Armando Valladares saw this swinish hypocrisy first hand while working at the U.N. "What shocked me the most about United Nations politics during my time there," he writes in the prologue to Against All Hope, " was the double standard of many governments, especially the attitude the Spanish government under the leadership of Socialist President Felipe Gonzalez. While I was in Geneva, friends in Spain sent me a copy of a confidential report on the violation of human rights in Cuba, prepared in secret by the Spanish Chancery itself. This report documented systematic torture, crimes, and cruel, inhumane and degrading treatment of Cuban political prisoners. But the Spanish foreign ministry's official document concluded by stating: "But even so, we cannot condemn Castro because that would be proving the Americans right."

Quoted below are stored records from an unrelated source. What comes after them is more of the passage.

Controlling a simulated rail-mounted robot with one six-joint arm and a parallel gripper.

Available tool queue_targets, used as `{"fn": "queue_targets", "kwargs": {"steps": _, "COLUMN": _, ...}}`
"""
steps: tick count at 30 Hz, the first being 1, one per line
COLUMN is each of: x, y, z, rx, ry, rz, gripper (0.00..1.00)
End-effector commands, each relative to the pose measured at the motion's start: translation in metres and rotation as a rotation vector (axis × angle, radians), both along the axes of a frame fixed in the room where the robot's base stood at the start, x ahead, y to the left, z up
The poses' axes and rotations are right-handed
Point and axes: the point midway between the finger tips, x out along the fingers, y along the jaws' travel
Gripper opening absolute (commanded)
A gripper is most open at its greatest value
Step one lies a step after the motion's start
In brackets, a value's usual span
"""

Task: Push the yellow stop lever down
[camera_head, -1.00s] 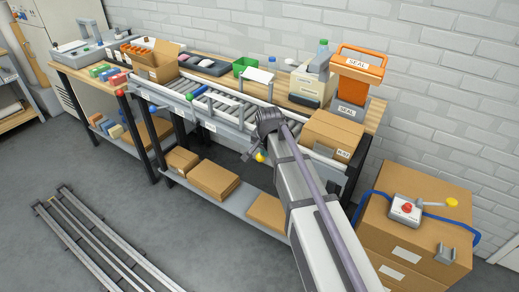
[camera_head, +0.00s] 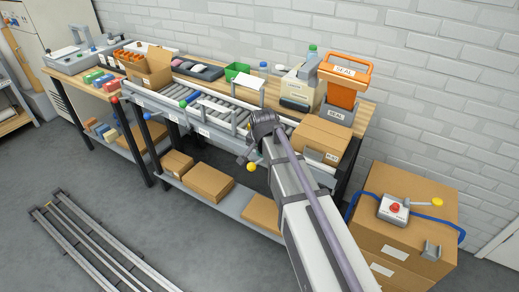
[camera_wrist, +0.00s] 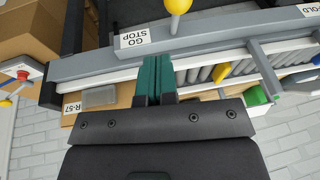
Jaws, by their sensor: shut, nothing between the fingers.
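The stop lever's yellow ball knob (camera_wrist: 178,6) is at the top edge of the wrist view. Its short stem runs to the grey conveyor rail, beside a white GO/STOP label (camera_wrist: 135,38). In the head view the yellow knob (camera_head: 251,167) hangs at the conveyor's front edge, close to my wrist. My gripper (camera_wrist: 154,66) has its teal fingers together and empty. The fingertips are below the knob in the wrist picture, near the rail and label, apart from the knob. In the head view my own arm largely hides the fingers.
A control box with a red button (camera_head: 394,209) and another yellow knob (camera_head: 437,202) sits on stacked cartons at right. A carton (camera_head: 320,138) and an orange SEAL unit (camera_head: 342,80) stand at the conveyor's right end. Rollers (camera_wrist: 215,72) lie behind the rail. Left-front floor holds metal rails (camera_head: 90,240).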

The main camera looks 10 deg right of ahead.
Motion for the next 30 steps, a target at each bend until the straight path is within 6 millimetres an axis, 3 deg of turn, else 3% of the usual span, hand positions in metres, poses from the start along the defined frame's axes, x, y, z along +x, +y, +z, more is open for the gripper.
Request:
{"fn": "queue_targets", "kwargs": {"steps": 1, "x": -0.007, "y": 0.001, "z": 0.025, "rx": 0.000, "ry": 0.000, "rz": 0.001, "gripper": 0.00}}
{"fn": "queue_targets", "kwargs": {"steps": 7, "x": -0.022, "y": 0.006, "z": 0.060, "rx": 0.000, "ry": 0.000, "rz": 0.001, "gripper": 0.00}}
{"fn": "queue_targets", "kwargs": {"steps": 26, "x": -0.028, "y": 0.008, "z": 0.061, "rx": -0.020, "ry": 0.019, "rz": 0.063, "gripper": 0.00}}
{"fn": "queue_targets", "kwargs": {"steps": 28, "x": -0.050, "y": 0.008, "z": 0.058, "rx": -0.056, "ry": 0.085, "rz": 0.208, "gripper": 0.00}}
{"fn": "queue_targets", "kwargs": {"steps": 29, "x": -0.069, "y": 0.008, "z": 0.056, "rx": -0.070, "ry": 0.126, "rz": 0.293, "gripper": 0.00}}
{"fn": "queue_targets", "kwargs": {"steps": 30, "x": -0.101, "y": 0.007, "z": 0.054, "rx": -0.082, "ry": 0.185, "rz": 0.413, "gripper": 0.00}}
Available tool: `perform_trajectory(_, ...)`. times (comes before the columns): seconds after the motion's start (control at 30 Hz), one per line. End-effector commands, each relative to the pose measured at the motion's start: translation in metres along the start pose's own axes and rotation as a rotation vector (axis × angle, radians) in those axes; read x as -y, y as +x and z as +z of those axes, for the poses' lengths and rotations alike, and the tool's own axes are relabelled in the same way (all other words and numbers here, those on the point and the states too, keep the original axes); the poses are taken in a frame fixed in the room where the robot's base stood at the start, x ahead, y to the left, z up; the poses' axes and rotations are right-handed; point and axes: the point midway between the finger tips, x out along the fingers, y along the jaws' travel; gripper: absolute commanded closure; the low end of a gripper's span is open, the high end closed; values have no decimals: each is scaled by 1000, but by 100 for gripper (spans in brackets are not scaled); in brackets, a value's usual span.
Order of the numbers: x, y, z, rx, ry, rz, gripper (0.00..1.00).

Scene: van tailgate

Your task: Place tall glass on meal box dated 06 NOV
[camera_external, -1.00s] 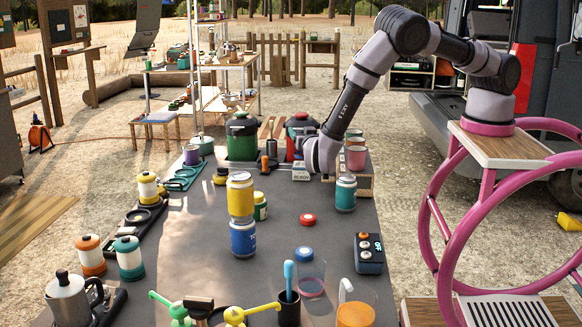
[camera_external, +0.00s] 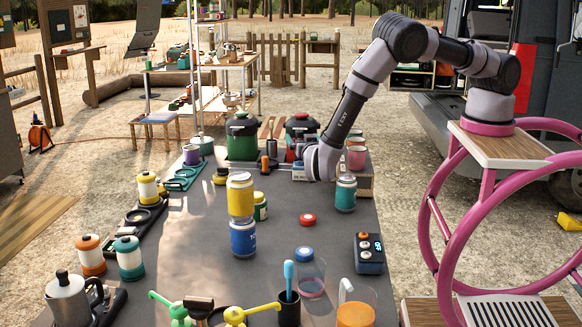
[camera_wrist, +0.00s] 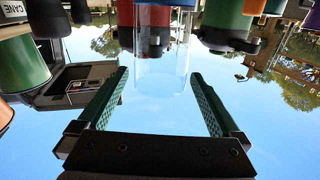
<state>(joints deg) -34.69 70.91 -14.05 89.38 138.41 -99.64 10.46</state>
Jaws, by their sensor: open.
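The tall glass (camera_wrist: 163,62) is clear and shows in the wrist view, which looks upside down. It stands in front of my gripper (camera_wrist: 159,75), between the lines of the two green fingers. The fingers are open, with a gap on each side of the glass. Whether its wall is between the tips or just beyond them I cannot tell. In the outside view my wrist is low over the far end of the dark table, and the glass is not clear there.
A teal-and-silver can (camera_external: 345,193) stands right of my wrist. A green pot (camera_external: 241,138) stands to the left. A yellow can (camera_external: 240,194) is stacked on a blue can (camera_external: 243,239). The table around the red lid (camera_external: 307,219) is mostly clear.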

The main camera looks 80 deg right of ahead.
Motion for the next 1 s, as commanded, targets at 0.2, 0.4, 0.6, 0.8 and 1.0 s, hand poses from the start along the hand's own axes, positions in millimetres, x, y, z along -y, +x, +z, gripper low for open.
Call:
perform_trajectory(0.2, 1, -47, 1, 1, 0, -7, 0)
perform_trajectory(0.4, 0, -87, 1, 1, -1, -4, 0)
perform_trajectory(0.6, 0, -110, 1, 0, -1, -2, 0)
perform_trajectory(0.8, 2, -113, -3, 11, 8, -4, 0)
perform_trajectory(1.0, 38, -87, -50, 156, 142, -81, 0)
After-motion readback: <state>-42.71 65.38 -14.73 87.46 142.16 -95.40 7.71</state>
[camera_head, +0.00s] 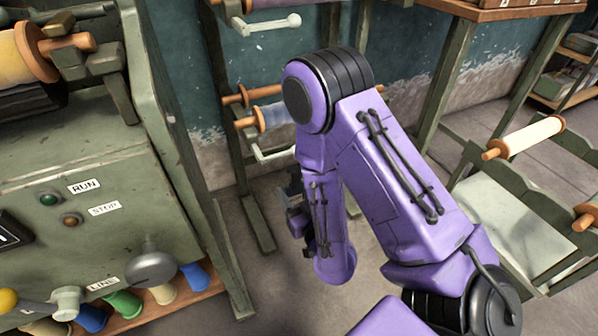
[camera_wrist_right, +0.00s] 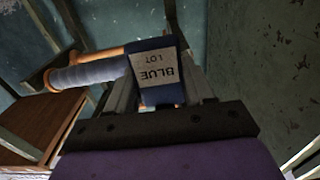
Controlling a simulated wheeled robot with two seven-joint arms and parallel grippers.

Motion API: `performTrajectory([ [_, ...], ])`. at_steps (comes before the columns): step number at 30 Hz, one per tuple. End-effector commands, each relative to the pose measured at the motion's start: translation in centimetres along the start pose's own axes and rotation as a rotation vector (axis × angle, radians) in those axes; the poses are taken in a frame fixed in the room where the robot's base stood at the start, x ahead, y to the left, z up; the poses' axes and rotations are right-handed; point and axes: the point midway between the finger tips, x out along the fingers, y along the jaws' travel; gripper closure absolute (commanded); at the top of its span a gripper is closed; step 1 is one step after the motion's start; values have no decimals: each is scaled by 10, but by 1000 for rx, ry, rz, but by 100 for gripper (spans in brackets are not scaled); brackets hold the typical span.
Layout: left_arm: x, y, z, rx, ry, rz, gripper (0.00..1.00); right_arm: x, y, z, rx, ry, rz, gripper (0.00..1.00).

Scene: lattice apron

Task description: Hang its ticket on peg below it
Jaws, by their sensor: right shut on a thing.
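My right gripper (camera_wrist_right: 160,88) is shut on a blue ticket (camera_wrist_right: 158,92), whose pale label reads "BLUE LOT", upside down in the right wrist view. In the head view the right gripper (camera_head: 296,205) is mostly hidden behind my purple arm, and the ticket cannot be made out there. A pale blue spool (camera_head: 274,115) with orange ends sits on the rack at the back wall, with a pale peg (camera_head: 276,154) below it. The blue spool also shows in the wrist view (camera_wrist_right: 90,74), left of the ticket and apart from it. My left gripper is not in view.
A green machine (camera_head: 90,225) with buttons and coloured spools stands at the left. Another peg (camera_head: 268,23) is higher on the rack. A stand with a cream spool (camera_head: 530,137) is at the right. Bare floor (camera_head: 265,290) lies between.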

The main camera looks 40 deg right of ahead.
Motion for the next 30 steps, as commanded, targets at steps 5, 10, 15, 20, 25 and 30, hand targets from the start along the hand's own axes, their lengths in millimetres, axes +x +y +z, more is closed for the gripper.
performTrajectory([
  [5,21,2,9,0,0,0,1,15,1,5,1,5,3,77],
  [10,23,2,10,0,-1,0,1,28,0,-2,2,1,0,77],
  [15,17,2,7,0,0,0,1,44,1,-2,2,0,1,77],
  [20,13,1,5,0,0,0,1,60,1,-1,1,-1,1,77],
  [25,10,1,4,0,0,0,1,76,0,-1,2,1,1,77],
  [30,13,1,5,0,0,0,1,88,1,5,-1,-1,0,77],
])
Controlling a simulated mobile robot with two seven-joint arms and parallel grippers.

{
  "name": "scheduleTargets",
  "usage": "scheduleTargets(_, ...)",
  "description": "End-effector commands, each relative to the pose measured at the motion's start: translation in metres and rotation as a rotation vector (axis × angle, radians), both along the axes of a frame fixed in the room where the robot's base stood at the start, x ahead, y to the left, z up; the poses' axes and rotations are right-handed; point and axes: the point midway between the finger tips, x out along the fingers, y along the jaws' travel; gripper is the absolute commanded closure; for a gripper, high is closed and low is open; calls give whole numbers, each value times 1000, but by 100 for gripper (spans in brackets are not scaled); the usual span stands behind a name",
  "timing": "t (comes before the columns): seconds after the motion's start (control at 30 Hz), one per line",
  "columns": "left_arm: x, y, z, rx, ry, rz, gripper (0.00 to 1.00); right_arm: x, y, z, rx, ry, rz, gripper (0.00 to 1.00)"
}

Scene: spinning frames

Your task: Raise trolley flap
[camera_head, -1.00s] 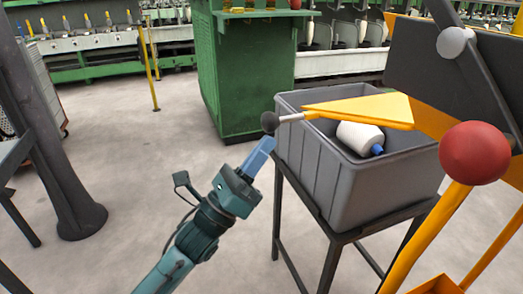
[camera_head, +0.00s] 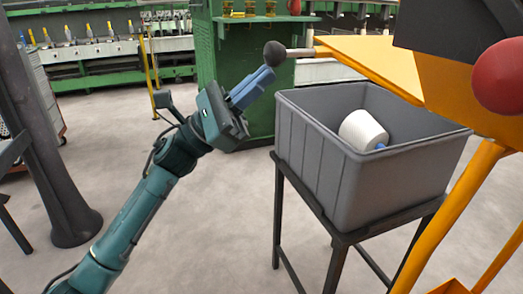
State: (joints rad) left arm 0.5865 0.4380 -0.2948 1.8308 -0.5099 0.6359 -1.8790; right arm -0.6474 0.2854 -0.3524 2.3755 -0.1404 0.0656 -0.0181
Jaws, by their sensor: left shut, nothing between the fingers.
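The yellow trolley flap (camera_head: 372,58) juts in from the right, above the grey bin. A metal rod with a dark round knob (camera_head: 275,53) sticks out from its left end. My left gripper (camera_head: 266,78) is shut and empty, its blue fingers just below the knob. I cannot tell whether the fingertips touch the knob. The yellow trolley frame (camera_head: 455,205) with a red ball (camera_head: 500,77) and a dark panel stands at the right, partly cut off. My right gripper is not in view.
A grey bin (camera_head: 330,165) on a dark stand holds a white bobbin (camera_head: 361,131). A green machine cabinet (camera_head: 228,85) stands behind. A dark post (camera_head: 52,160) is at the left. Open floor lies between the post and the stand.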

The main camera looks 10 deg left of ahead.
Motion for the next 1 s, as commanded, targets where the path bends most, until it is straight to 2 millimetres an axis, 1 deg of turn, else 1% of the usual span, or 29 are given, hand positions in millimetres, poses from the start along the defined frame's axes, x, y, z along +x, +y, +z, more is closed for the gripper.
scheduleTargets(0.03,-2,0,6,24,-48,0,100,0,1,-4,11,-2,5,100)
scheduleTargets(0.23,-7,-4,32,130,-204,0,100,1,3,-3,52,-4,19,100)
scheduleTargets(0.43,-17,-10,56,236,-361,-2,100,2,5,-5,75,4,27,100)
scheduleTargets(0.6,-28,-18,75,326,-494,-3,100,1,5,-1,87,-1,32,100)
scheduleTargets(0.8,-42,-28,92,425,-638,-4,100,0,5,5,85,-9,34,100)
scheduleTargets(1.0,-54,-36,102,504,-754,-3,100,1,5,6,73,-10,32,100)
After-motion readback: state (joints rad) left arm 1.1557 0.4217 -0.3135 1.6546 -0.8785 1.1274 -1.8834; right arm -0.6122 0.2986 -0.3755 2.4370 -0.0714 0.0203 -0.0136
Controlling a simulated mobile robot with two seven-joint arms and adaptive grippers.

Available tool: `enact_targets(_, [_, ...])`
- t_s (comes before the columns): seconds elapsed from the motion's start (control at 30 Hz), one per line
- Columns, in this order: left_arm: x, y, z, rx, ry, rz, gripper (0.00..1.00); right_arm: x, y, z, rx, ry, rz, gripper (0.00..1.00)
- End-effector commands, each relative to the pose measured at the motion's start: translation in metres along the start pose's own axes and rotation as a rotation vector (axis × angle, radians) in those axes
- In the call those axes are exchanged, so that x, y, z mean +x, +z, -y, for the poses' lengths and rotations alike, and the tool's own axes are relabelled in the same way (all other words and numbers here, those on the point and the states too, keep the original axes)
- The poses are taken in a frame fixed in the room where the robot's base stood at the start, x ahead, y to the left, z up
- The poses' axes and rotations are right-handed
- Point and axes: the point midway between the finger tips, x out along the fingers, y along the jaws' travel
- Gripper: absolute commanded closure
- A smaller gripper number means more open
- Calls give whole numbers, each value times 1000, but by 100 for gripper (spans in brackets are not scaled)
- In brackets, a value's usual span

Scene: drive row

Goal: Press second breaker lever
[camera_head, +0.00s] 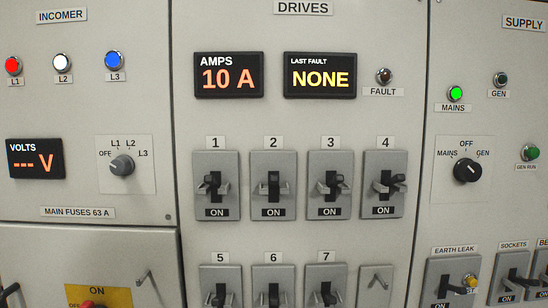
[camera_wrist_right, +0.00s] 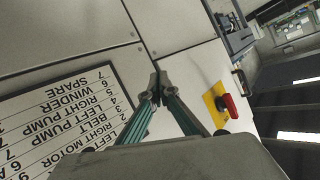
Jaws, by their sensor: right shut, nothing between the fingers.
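The second breaker (camera_head: 273,207) is a grey plate under the label 2 in the upper breaker row of the DRIVES panel. Its black lever (camera_head: 273,179) stands out from the plate, with a dark ON mark below it. The lever's exact tilt is hard to tell. Neither gripper shows in the head view. In the right wrist view my right gripper (camera_wrist_right: 158,88) is shut and empty, its fingertips together in front of pale cabinet panels. The second breaker is not visible in that view.
Breakers 1 (camera_head: 213,207) and 3 (camera_head: 330,207) flank breaker 2 closely. The AMPS display (camera_head: 229,75) reads 10 A and the fault display (camera_head: 319,75) reads NONE. The right wrist view shows an upside-down list board (camera_wrist_right: 70,115) and a red handle (camera_wrist_right: 230,106) on yellow.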

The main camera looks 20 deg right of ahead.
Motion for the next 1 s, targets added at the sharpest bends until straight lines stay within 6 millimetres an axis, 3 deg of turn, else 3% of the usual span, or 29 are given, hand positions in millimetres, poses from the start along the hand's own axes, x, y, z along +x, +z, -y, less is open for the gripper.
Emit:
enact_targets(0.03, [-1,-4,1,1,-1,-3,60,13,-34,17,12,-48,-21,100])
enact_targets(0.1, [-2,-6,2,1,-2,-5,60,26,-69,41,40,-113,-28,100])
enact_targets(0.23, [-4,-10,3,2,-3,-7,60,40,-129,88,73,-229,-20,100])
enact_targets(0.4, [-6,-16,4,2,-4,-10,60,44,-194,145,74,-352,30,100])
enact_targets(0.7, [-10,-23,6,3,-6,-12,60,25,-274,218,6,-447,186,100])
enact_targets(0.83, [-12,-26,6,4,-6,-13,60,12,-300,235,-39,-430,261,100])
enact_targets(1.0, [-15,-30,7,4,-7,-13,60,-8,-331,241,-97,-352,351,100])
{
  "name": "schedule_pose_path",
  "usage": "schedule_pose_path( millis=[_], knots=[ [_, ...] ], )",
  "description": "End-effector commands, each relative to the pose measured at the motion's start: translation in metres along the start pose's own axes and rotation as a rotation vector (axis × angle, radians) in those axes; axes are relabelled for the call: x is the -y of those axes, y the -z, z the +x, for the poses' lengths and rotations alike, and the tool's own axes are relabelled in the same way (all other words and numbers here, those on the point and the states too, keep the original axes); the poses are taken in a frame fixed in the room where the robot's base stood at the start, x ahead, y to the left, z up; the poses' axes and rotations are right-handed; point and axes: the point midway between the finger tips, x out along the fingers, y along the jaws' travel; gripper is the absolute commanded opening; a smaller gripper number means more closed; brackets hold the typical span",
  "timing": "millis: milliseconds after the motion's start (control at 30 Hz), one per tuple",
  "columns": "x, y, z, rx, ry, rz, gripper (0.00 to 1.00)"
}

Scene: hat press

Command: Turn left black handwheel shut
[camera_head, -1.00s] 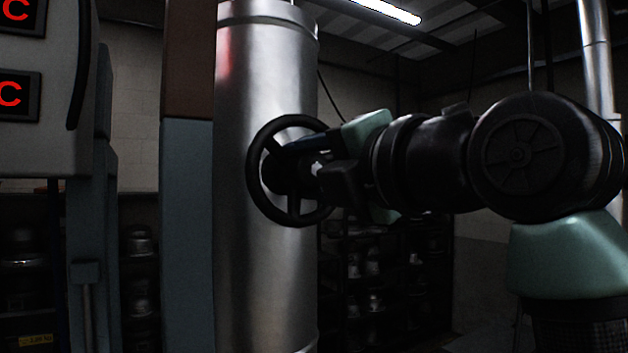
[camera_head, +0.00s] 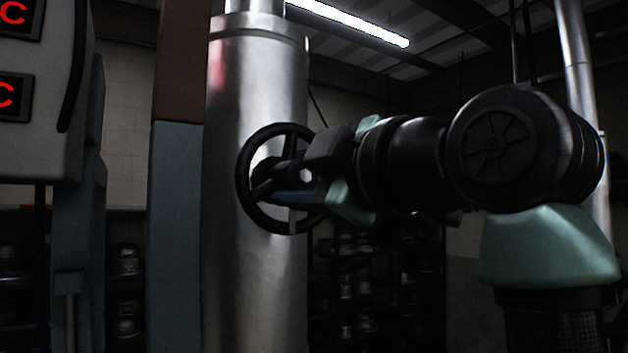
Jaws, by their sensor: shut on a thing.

So there you have it. It's that anti-Americanism that I mentioned earlier. Castro gets away with his wholesale butcheries because he's still seen as the symbol and standard-bearer of anti-Americanism, as such he can do no wrong. According to Cuban-American scholar and researcher Armando Lago, who I cite often in my book, the death toll from Castro's Revolution stands at around 110,000. This includes children as young as 14 executed by firing squad and many women political prisoners who perished from maltreatment in prison. What would justice mean for this butcher? We saw an example at Nuremberg and Tokyo after WWII, didn't we? Now wouldn't it be wonderful if Communist butchers got the same dose of justice. But no, instead we saw Stalinist butchers themselves standing in judgment of their Nazi butcher (onetime) brothers at Nuremberg! Like they had room to talk!. And speaking of the incomparable Michael Moore, Castro hails him as "an outstanding American!" And shows his movies for free in every movie theatre in Cuba. And why not? Heck, Castro and his propaganda ministry themselves couldn't come up with more virulent and hateful anti-Yankee propaganda.